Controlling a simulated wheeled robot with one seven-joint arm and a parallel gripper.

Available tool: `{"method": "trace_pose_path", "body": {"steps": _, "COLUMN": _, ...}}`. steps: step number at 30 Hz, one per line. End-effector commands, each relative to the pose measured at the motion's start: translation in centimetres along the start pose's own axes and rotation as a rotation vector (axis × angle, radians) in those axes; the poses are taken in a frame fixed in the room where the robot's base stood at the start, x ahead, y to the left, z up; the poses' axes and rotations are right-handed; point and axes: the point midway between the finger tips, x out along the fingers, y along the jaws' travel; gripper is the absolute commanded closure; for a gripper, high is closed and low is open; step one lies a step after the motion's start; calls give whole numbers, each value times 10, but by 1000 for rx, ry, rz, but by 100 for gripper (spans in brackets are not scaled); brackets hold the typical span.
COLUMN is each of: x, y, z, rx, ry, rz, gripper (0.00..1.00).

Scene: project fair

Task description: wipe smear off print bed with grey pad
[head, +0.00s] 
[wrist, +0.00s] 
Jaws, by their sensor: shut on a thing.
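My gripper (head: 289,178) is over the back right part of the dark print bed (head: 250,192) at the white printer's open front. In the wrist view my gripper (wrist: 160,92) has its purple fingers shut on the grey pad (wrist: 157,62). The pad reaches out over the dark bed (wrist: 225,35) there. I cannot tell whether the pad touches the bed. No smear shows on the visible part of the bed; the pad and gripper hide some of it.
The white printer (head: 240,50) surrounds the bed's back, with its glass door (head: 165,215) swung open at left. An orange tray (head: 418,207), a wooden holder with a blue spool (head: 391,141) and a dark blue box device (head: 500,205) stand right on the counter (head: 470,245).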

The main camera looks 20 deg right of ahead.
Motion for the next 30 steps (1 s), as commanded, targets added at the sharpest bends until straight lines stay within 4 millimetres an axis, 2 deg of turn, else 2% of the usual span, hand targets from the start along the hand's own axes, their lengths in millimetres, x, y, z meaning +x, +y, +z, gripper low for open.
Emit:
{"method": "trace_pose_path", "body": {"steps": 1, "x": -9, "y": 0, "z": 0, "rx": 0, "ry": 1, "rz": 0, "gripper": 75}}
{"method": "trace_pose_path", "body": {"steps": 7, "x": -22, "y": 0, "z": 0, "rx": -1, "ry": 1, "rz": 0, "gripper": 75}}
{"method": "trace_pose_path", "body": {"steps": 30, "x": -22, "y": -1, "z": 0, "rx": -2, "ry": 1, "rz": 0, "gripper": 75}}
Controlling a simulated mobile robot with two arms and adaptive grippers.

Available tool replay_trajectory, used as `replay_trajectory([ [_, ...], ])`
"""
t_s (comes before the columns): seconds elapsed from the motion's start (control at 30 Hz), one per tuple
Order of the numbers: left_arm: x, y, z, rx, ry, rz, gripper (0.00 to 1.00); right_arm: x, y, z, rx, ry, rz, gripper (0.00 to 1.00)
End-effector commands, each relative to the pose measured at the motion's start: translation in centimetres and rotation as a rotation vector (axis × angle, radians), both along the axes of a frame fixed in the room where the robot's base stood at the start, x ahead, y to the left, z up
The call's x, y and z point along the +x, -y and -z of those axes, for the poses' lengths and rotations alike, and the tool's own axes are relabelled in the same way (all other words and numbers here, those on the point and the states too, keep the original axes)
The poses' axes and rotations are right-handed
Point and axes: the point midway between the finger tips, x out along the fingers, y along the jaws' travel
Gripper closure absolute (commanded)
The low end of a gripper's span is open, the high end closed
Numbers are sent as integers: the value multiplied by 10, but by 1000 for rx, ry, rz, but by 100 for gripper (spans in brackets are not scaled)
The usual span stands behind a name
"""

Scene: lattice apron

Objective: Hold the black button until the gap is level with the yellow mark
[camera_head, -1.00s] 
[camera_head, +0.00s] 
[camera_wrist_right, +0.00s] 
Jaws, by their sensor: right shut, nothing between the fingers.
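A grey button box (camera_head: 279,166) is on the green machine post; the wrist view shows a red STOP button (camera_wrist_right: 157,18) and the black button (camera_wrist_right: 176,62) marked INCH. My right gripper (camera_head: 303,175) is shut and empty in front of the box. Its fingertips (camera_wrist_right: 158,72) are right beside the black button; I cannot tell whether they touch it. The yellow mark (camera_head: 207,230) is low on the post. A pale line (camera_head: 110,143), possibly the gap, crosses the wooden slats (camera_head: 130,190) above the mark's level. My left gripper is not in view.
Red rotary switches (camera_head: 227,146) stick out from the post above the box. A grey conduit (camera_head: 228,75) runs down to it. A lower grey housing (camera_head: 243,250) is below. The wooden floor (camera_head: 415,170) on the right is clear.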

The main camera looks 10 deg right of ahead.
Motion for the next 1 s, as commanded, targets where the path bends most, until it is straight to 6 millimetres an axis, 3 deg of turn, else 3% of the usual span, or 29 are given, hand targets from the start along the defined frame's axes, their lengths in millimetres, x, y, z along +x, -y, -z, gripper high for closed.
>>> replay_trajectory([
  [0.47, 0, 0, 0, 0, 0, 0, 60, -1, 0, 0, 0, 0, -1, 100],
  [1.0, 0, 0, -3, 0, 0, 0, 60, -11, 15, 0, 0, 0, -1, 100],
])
::::
SET PROBLEM:
Quote the data in full, keeping each word unchanged.

TASK RESULT:
Controlling a simulated wheeled robot with one seven-joint arm and a parallel gripper.

Available tool: `{"method": "trace_pose_path", "body": {"steps": _, "COLUMN": _, ...}}`. steps: step number at 30 Hz, one per line. End-effector commands, each relative to the pose measured at the motion's start: translation in centimetres along the start pose's own axes and rotation as a rotation vector (axis × angle, radians) in those axes; the poses are taken in a frame fixed in the room where the robot's base stood at the start, x ahead, y to the left, z up; the poses' axes and rotations are right-handed; point and axes: the point midway between the finger tips, x out along the fingers, y along the jaws' travel; gripper is the absolute commanded closure; for a gripper, high is closed and low is open; step one lies a step after the motion's start; calls give whole numbers, each value times 10, but by 1000 for rx, ry, rz, but by 100 for gripper (spans in brackets are not scaled); brackets hold the typical span.
COLUMN is each of: x, y, z, rx, ry, rz, gripper (0.00..1.00).

Scene: project fair

Task description: wipe smear off print bed with grey pad
[head, +0.00s] 
[wrist, +0.00s] 
Jaws, by their sensor: shut on a thing.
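My gripper (head: 289,178) is over the back right part of the dark print bed (head: 250,192) at the white printer's open front. In the wrist view my gripper (wrist: 160,92) has its purple fingers shut on the grey pad (wrist: 157,62). The pad reaches out over the dark bed (wrist: 225,35) there. I cannot tell whether the pad touches the bed. No smear shows on the visible part of the bed; the pad and gripper hide some of it.
The white printer (head: 240,50) surrounds the bed's back, with its glass door (head: 165,215) swung open at left. An orange tray (head: 418,207), a wooden holder with a blue spool (head: 391,141) and a dark blue box device (head: 500,205) stand right on the counter (head: 470,245).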

The main camera looks 20 deg right of ahead.
Motion for the next 30 steps (1 s), as commanded, targets added at the sharpest bends until straight lines stay within 4 millimetres an axis, 2 deg of turn, else 2% of the usual span, hand targets from the start along the hand's own axes, their lengths in millimetres, x, y, z meaning +x, +y, +z, gripper low for open.
Emit:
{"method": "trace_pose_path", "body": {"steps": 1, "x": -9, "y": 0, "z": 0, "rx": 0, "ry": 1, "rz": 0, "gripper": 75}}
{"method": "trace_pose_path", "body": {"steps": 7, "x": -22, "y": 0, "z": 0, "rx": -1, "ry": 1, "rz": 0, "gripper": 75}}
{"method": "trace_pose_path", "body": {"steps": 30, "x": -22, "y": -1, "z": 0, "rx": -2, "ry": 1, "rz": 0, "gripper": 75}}
Controlling a simulated mobile robot with two arms and adaptive grippers.

Available tool replay_trajectory, used as `replay_trajectory([ [_, ...], ])`
"""
t_s (comes before the columns): seconds elapsed from the motion's start (control at 30 Hz), one per tuple
Order of the numbers: left_arm: x, y, z, rx, ry, rz, gripper (0.00 to 1.00); right_arm: x, y, z, rx, ry, rz, gripper (0.00 to 1.00)
End-effector commands, each relative to the pose measured at the motion's start: translation in centimetres and rotation as a rotation vector (axis × angle, radians), both along the axes of a frame fixed in the room where the robot's base stood at the start, x ahead, y to the left, z up
The call's x, y and z point along the +x, -y and -z of those axes, for the poses' lengths and rotations alike, and the tool's own axes are relabelled in the same way (all other words and numbers here, those on the point and the states too, keep the original axes)
The poses' axes and rotations are right-handed
Point and axes: the point midway between the finger tips, x out along the fingers, y along the jaws' travel
Gripper closure absolute (commanded)
The low end of a gripper's span is open, the high end closed
Numbers are sent as integers: the value multiplied by 10, but by 1000 for rx, ry, rz, but by 100 for gripper (spans in brackets are not scaled)
The usual span stands behind a name
"""

Scene: lattice apron

Objective: Hold the black button until the gap is level with the yellow mark
[camera_head, -1.00s] 
[camera_head, +0.00s] 
[camera_wrist_right, +0.00s] 
Jaws, by their sensor: right shut, nothing between the fingers.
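A grey button box (camera_head: 279,166) is on the green machine post; the wrist view shows a red STOP button (camera_wrist_right: 157,18) and the black button (camera_wrist_right: 176,62) marked INCH. My right gripper (camera_head: 303,175) is shut and empty in front of the box. Its fingertips (camera_wrist_right: 158,72) are right beside the black button; I cannot tell whether they touch it. The yellow mark (camera_head: 207,230) is low on the post. A pale line (camera_head: 110,143), possibly the gap, crosses the wooden slats (camera_head: 130,190) above the mark's level. My left gripper is not in view.
Red rotary switches (camera_head: 227,146) stick out from the post above the box. A grey conduit (camera_head: 228,75) runs down to it. A lower grey housing (camera_head: 243,250) is below. The wooden floor (camera_head: 415,170) on the right is clear.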

The main camera looks 10 deg right of ahead.
Motion for the next 1 s, as commanded, targets where the path bends most, until it is straight to 6 millimetres an axis, 3 deg of turn, else 3% of the usual span, or 29 are given, hand targets from the start along the defined frame's axes, their lengths in millimetres, x, y, z along +x, -y, -z, gripper high for closed.
>>> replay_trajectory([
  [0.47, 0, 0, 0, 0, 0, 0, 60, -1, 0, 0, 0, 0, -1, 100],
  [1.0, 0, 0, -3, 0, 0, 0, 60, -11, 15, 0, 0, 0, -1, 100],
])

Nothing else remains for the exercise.